BANYUWANGI - Tim Doktor Mengabdi (DM) Universitas Brawijaya melakukan pelatihan dan bimbingan teknis pembuatan teknologi agens hayati di Desa Buluagung, Seneporejo, dan Temurejo yang terletak di Kabupaten Banyuwangi. Ketiga lokasi tersebut memiliki potensi besar sebagai desa wisata penghasil buah naga, Selasa (13/9/2022).

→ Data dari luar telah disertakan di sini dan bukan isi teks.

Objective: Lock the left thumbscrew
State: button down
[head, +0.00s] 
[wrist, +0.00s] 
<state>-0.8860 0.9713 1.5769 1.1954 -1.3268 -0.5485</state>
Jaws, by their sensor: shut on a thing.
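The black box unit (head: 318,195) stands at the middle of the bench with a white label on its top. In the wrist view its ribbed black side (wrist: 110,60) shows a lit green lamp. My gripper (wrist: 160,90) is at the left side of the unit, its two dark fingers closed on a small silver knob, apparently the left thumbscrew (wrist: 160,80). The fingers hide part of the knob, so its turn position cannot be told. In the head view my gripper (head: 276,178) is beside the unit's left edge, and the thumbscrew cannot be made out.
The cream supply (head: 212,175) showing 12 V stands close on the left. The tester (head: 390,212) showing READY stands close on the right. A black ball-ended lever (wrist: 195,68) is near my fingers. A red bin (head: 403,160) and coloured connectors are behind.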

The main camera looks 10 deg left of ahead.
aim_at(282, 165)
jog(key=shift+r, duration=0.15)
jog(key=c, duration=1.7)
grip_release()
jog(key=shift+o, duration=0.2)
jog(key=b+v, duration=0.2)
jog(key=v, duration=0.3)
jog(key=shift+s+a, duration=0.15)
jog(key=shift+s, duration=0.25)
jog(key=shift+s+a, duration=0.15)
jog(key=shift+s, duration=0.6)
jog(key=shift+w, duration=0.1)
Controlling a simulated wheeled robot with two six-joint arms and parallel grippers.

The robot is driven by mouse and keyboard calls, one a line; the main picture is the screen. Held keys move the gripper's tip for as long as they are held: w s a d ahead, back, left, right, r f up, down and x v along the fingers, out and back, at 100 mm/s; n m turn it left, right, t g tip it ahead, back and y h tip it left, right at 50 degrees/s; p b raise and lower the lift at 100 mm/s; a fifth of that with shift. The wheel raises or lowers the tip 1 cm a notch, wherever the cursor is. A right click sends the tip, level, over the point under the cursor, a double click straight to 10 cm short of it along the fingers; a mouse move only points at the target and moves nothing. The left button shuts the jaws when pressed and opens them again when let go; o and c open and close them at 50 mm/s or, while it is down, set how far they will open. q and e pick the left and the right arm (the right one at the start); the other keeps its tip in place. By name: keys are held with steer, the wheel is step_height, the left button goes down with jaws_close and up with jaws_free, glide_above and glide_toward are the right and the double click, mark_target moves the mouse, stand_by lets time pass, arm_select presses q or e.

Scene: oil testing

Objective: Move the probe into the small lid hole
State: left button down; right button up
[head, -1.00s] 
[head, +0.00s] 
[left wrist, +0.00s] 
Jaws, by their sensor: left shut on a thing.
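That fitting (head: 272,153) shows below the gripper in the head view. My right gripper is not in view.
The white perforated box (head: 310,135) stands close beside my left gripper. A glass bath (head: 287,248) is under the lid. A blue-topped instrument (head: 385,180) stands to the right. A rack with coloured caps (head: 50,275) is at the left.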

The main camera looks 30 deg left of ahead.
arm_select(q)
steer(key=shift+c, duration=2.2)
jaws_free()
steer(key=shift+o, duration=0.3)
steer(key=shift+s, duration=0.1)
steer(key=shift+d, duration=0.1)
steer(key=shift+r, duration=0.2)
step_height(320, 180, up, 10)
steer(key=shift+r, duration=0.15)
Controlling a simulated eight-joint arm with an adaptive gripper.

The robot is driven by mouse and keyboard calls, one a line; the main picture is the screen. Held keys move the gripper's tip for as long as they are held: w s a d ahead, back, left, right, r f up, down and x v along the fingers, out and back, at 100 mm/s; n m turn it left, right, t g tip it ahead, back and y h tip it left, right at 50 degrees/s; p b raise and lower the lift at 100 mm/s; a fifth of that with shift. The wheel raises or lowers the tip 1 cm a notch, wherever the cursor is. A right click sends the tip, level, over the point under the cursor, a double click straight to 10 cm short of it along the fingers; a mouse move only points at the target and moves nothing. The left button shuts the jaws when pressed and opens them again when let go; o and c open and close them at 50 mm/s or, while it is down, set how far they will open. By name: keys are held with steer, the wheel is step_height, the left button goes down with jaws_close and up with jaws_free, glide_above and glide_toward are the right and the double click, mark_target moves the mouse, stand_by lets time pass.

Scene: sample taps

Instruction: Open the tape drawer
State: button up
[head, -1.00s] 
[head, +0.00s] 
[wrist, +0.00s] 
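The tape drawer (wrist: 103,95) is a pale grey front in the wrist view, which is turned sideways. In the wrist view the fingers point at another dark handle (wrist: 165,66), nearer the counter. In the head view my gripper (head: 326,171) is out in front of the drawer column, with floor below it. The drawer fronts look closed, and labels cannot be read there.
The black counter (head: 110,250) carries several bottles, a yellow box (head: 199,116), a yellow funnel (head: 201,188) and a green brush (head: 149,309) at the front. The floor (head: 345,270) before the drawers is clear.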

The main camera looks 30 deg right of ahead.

Komoditas buah naga yang banyak dikembangkan di ketiga desa tersebut memiliki permasalahan yaitu rendahnya produktivitas buah naga di luar masa panen. Beberapa tahun ke belakang, Gabungan Kelompok Tani (Gapoktan) menggunakan obat kimia dan metode lampu untuk menjaga kestabilan produktivitas buah naga. Namun, kedua metode tersebut dinilai terlalu mahal dan tidak bisa diterapkan oleh semua petani buah naga. Disamping itu, pupuk kimia yang digunakan ternyata belum efisien sehingga menyebabkan buah naga masih dihinggapi penyakit cacar.
Untuk mengatasi permasalahan tersebut, Doktor Mengabdi (DM) Universitas Brawijaya (UB), yang beranggotakan Dr. Siti Asmaul Mustaniroh, STP, MP., Vindhya Tri Widayanti, STP, MP., Dr. Rer. Nat. Ir. Arief Rachmansyah, Tita Widjayanti, S.P., M.Si., dan Devi Farah Azizah, S.Sos., M.AB., menginisiasi inovasi teknologi berupa agens hayati yang dapat membantu menjaga kestabilan produktivitas buah naga di luar masa panen.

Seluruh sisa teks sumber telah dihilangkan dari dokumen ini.